Former Jawaharlal Nehru University Professor of Economics Arun Kumar said CSO’s GDP calculation was invalid as it did not take into account data relating to the informal sector which bore the brunt of demonetisation. This sector, he pointed out, accounted for 45 to 50 per cent of the output of the Indian economy.
Some economists expressed doubts over CSO’s finding that private consumption had increased by 10 per cent during the quarter. They said the cash crunch in the wake of demonetisation had actually brought consumption down.
Surveys done by the State Bank of India and trade bodies had indicated that demonetisation had hit the growth of the unorganised sector to the extent of 30 to 40 per cent.
Chief Statistician TCA Anant, while releasing the CSO data, had admitted that in the absence of sufficient data it was difficult to assess the impact of demonetisation. “Policies such as demonetisation are difficult to assess without a lot of data, which is still to come in,” he said.
India calculates GDP primarily on the basis of activity in the formal sector which accounts for only about 15 per cent of the economy. The CSO surveys the grey areas of the economy periodically. Often it interpolates data from old surveys into the GDP calculation.
India has attracted the charge of fudging GDP figures from time to time. In 2015, the government modified the way GDP is counted. As a result that year the GDP growth shot up to 7.3 per cent from 5.5 per cent, and the government declared the economy had turned the corner.

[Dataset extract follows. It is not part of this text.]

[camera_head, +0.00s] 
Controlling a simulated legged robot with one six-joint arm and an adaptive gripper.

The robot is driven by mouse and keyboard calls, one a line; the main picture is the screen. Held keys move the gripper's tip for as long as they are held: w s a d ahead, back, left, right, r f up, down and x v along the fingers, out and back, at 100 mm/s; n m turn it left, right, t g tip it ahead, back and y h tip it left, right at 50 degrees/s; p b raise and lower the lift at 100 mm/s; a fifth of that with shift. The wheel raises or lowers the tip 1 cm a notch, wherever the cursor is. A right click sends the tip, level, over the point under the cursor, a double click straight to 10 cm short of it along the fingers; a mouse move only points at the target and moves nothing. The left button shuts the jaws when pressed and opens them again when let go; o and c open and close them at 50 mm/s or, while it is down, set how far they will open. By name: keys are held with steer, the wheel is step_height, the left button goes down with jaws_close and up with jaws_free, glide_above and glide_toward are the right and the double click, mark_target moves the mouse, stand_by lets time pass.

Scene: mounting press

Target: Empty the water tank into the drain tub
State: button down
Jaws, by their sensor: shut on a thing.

The then RBI Governor, Raghuram Rajan, likened the new methodology to two mothers babysitting each other’s child and paying for the service. “There is a rise in economic activity as each pays the other, but the net effect on the economy is questionable,” he said.
The US State Department’s Bureau of Economic and Business Affairs said that while India’s economy was one of the fastest growing the depressed investor sentiment suggested that the approximately 7.5 per cent growth rate might be an overstatement.
Since the new methodology for calculating GDP was adopted India had appeared to be the world’s fastest growing big economy, outpacing China, “but scepticism about the data is growing even faster,” the Economist wrote. It added, “A cottage industry has sprung up to cater to the sceptics, bending various indicators of economic activity to produce new gauges of growth.”
Reliability of GDP data is a global issue. Two years ago, World Economics, a research firm in London, developed a data quality index to make people aware that GDP means different things in different countries. In its 2016 index, two Asian countries, Hong Kong and Singapore, figure among the 10 countries with the most reliable GDP figures. India is at the 53rd place and China at the 63rd.
Many observers are inclined to wait for the revised GDP estimates, which may come in about six months, to get a correct picture of the state of the economy. -- Gulf Today, Sharjah, March 7, 2017.